Launching a new website, with two specific intents:

  1. Sharing what it is I do, how I do it, as well as who I am, and whom you might be, at that.
  2. Getting my English posts a spot of their own, not mixed up with the Swedish dito.

And then. When it doesn’t really go as I planned it to – it’s as if my momentum slowed down… and its currently almost at a stand-still.

I had this image in my head – having it all done by January 1st. And it wasn’t. My skills weren’t good enough, and time was scarce, so I got fiverr.com to help me out. And that took more time than intended. Which is ok. I’m not beating myself up over it.

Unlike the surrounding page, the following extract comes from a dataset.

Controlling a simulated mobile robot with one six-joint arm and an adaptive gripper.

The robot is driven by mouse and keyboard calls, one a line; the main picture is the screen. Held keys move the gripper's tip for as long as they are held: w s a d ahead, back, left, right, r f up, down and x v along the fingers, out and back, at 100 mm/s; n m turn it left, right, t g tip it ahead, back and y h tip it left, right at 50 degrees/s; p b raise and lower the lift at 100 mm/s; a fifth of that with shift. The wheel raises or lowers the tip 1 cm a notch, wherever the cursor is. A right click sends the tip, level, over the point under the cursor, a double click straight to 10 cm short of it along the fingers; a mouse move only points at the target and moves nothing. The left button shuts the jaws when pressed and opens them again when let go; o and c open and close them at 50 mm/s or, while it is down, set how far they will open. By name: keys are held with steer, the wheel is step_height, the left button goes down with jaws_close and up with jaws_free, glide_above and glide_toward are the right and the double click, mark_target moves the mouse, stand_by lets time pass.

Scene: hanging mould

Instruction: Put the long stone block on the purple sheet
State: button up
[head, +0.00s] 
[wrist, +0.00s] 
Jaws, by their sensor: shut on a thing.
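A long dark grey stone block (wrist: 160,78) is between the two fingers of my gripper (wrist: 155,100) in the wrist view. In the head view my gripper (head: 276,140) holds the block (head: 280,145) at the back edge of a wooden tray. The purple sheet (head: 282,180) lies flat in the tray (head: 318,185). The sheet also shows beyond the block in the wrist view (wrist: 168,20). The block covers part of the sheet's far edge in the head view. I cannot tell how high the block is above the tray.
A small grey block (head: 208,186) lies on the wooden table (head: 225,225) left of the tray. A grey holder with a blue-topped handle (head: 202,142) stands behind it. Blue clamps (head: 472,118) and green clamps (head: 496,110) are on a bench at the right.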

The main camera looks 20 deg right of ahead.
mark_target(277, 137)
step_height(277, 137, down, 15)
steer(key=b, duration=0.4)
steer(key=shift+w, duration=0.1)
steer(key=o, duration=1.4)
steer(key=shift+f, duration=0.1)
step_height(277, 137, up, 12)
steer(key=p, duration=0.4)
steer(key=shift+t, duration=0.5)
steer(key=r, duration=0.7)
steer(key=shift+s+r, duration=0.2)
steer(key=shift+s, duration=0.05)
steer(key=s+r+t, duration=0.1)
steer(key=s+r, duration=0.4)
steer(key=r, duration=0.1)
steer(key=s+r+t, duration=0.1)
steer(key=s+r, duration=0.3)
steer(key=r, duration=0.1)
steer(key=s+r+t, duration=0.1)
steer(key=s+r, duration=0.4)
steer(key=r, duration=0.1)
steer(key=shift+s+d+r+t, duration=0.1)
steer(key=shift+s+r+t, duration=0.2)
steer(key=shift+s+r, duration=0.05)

And I’m pleased with the result.

I had this other image in my head – and in a spreadsheet on my computer. On what days to publish my writings, categories for each day and even a plan for content. But the days roll by, the content isn’t written and isn’t getting written either, and I have a hard time to decide if the publishing plan is a good idea at all, and whether the set-up itself will be ok.

And you know what? no footprints ahead

Screw it!

It doesn’t matter. 2016 is my year to ship, and ship I will.

It doesn’t really matter that the site got out into the world a few days later than I had planned. In the long run – who cares!?
It doesn’t matter if my plan for what to publish when, is already shot to pieces, as I can always get back on track again.
And if it’s not optimal to start with, well, I made it. That means I can re-make it. Imagine that.

There’s untouched ground ahead. I’m starting something new here. If I don’t move my feet forward, how will I know what might come from this new adventure?

So here I am.
Writing a post, in “the wrong” category according to my publishing plan, but actually on a day I have intended for publishing. An even score in the game between me and the publishing plan….

But who’s counting, eh? Why even look at it as a contest, or a race, something with a winner and a loser? As the underlying theme for this entire site is about being gentle to oneself, wouldn’t it be really weird if I started off being harsh with myself?